> [SHORT EXERCISE]:
From the entries below, copy every line where the string "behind" appears.

> [DATASET CONTENT]:

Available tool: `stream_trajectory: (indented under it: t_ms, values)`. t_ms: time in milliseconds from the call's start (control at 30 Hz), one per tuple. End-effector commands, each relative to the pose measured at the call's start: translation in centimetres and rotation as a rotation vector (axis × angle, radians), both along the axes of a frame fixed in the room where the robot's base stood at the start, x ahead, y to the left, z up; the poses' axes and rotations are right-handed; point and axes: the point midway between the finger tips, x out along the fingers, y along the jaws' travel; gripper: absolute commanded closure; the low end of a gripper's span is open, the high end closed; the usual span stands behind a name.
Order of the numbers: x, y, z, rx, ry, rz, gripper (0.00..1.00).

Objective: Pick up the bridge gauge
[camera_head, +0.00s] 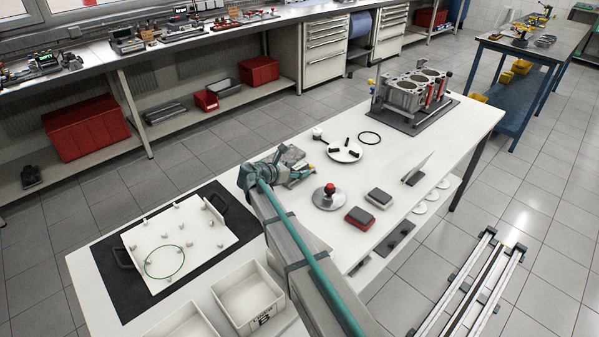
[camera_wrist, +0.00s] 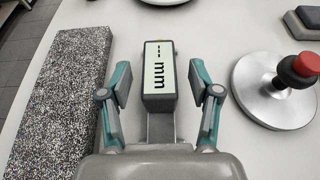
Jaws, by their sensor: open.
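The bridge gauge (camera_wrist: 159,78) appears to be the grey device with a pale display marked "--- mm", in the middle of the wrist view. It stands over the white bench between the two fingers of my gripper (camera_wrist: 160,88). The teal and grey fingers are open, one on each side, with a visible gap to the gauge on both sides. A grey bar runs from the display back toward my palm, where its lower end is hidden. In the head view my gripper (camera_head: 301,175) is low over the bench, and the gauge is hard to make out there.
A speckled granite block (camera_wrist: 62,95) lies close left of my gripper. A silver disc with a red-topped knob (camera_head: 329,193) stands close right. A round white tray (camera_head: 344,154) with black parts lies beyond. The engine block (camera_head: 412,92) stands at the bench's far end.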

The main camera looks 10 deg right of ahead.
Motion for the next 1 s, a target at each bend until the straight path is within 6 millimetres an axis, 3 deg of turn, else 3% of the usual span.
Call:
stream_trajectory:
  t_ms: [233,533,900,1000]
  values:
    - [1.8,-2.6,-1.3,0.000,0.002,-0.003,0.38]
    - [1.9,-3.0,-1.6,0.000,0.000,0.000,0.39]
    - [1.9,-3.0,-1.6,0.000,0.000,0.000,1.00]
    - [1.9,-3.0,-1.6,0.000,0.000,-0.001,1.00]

...

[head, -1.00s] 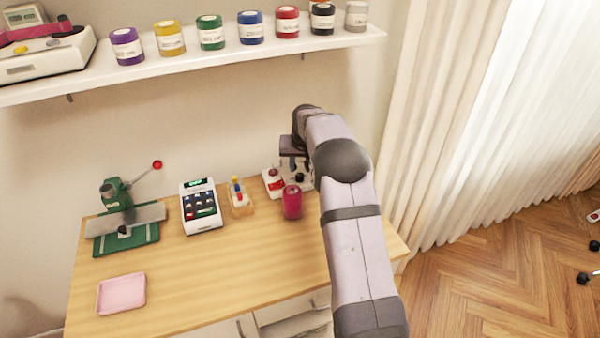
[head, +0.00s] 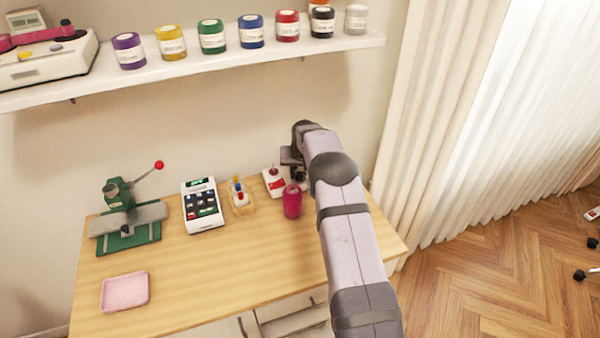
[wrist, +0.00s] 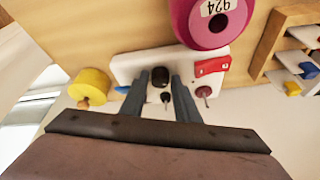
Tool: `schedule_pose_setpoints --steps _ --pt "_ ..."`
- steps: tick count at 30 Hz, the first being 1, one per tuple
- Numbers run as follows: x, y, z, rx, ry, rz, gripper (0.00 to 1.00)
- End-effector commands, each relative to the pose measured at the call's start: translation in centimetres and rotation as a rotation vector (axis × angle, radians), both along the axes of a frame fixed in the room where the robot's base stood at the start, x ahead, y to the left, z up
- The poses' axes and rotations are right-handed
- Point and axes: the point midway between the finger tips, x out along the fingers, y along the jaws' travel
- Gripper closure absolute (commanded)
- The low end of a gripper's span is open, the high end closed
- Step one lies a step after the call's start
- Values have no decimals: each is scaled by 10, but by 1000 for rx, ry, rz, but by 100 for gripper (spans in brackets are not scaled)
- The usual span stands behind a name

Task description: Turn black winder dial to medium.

> [WORKED SOLUTION]:
Available tool: `stream_trajectory: (indented under it: t_ms, values)`. t_ms: time in milliseconds from the call's start (control at 30 Hz), one per tuple. End-effector commands, each relative to the pose measured at the call's start: translation in centimetres and rotation as a rotation vector (axis × angle, radians), both along the axes of a frame fixed in the room where the robot's base stood at the start, x ahead, y to the left, z up; the poses' axes and rotations are right-handed; point and axes: the point midway between the finger tips, x out along the fingers, y along the jaws' travel; gripper: absolute commanded closure; the low end of a gripper's span is open, the high end closed; the usual span stands behind a name.
- The usual span stands behind a name

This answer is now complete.